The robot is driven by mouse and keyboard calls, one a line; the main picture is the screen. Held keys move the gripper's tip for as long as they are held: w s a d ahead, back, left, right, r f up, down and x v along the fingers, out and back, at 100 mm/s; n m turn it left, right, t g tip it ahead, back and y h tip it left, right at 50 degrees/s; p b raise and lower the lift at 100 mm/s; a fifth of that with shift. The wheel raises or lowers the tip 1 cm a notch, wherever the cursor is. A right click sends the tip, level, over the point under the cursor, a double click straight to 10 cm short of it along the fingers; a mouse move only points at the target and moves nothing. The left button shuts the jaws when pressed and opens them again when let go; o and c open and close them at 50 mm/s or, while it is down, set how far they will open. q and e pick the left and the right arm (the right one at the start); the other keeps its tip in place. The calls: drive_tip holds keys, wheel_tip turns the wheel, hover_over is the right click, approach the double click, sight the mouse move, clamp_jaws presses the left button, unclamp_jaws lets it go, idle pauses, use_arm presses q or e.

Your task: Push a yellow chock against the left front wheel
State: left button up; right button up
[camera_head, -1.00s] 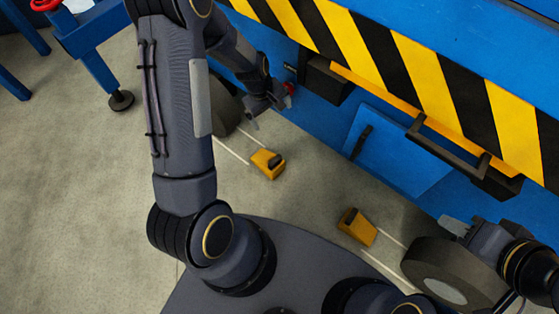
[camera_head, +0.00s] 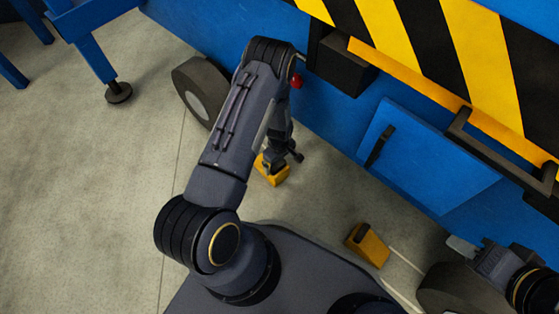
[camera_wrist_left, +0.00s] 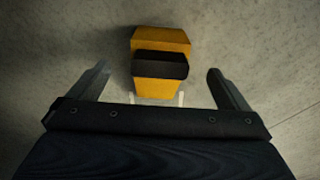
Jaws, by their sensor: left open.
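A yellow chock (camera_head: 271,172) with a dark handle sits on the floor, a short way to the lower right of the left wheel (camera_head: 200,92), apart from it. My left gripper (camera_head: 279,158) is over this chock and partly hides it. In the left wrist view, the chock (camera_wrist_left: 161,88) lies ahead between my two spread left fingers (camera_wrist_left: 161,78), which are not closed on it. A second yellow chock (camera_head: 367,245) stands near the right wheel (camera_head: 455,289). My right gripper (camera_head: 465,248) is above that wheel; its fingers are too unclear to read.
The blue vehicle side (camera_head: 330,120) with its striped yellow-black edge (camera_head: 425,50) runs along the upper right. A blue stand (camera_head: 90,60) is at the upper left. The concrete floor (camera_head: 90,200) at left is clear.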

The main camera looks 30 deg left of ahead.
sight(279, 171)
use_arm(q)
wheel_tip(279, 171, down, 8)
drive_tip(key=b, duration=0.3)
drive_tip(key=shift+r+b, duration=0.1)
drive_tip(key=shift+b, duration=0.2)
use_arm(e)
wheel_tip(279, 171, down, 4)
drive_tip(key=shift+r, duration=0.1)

--

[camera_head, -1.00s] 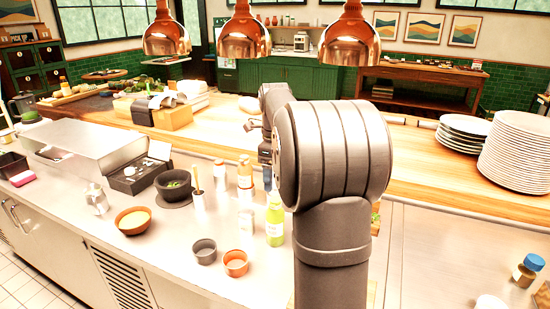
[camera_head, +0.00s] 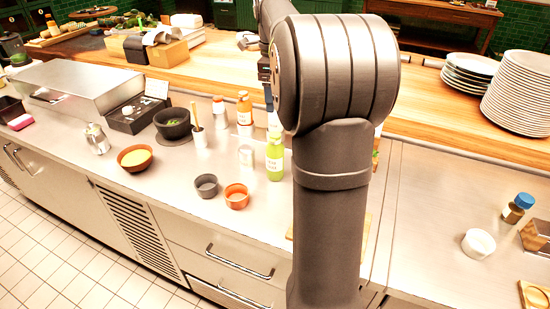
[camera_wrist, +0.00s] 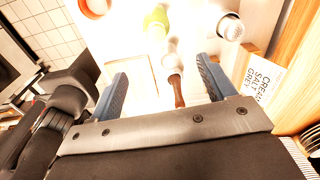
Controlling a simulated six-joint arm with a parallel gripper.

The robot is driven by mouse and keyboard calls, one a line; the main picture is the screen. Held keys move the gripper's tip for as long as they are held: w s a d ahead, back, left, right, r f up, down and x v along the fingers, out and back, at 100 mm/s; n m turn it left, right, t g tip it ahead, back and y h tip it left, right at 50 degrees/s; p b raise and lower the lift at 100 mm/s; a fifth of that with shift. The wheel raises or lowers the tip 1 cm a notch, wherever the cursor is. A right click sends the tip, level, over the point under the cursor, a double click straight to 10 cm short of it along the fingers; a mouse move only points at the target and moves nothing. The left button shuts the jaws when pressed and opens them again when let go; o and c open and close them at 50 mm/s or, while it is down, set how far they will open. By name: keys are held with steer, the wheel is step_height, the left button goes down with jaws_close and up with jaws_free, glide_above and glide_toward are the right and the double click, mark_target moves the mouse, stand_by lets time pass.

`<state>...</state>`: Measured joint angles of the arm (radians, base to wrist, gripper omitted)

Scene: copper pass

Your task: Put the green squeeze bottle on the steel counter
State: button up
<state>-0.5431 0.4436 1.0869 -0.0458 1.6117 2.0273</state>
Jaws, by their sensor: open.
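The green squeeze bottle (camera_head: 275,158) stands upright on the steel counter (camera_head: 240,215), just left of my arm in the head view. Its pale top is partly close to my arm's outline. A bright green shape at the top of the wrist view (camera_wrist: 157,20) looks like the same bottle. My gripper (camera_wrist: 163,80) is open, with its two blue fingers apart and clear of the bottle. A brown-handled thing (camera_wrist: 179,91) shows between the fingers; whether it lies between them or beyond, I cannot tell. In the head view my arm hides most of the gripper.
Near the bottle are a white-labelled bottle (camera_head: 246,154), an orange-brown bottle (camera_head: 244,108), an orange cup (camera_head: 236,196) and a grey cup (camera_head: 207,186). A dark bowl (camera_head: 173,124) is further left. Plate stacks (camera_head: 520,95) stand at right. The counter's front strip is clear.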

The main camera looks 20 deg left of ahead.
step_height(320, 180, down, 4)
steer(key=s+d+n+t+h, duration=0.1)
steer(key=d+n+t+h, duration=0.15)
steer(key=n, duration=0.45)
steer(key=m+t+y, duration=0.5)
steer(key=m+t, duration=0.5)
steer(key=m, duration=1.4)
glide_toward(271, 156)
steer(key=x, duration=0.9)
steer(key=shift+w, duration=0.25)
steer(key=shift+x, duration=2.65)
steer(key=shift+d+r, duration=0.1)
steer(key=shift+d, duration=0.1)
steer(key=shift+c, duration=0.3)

--

Written request - Your task is to gather all lines from the entries above that hold the word "pass".

Result for this exercise -
The robot is driven by mouse and keyboard calls, one a line; the main picture is the screen. Held keys move the gripper's tip for as long as they are held: w s a d ahead, back, left, right, r f up, down and x v along the fingers, out and back, at 100 mm/s; n m turn it left, right, t g tip it ahead, back and y h tip it left, right at 50 degrees/s; p b raise and lower the lift at 100 mm/s; a fifth of that with shift. The wheel raises or lowers the tip 1 cm a notch, wherever the cursor is. A right click sends the tip, level, over the point under the cursor, a double click straight to 10 cm short of it along the fingers; a mouse move only points at the target and moves nothing. The left button shuts the jaws when pressed and opens them again when let go; o and c open and close them at 50 mm/s or, while it is down, set how far they will open. By name: keys are held with steer, the wheel is step_height, the left button goes down with jaws_close and up with jaws_free, glide_above and glide_toward are the right and the double click, mark_target moves the mouse, stand_by lets time pass.
Scene: copper pass

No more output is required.